* **Directions for this task**
Take the line that contains "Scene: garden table" and each line after it in the material below, and transcribe them exactly, stopping at the end.

......

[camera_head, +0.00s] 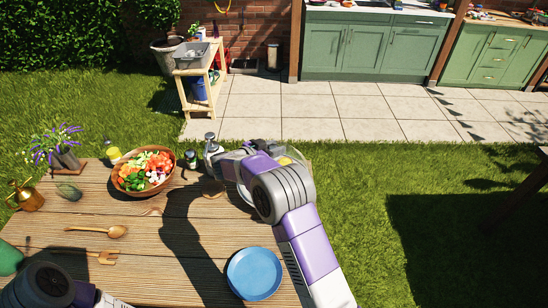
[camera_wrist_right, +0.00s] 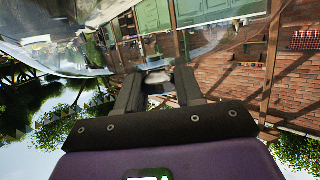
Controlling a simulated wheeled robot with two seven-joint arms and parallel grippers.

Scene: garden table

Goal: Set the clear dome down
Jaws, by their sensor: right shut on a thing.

......

* **The result**
Scene: garden table

Goal: Set the clear dome down
Jaws, by their sensor: right shut on a thing.

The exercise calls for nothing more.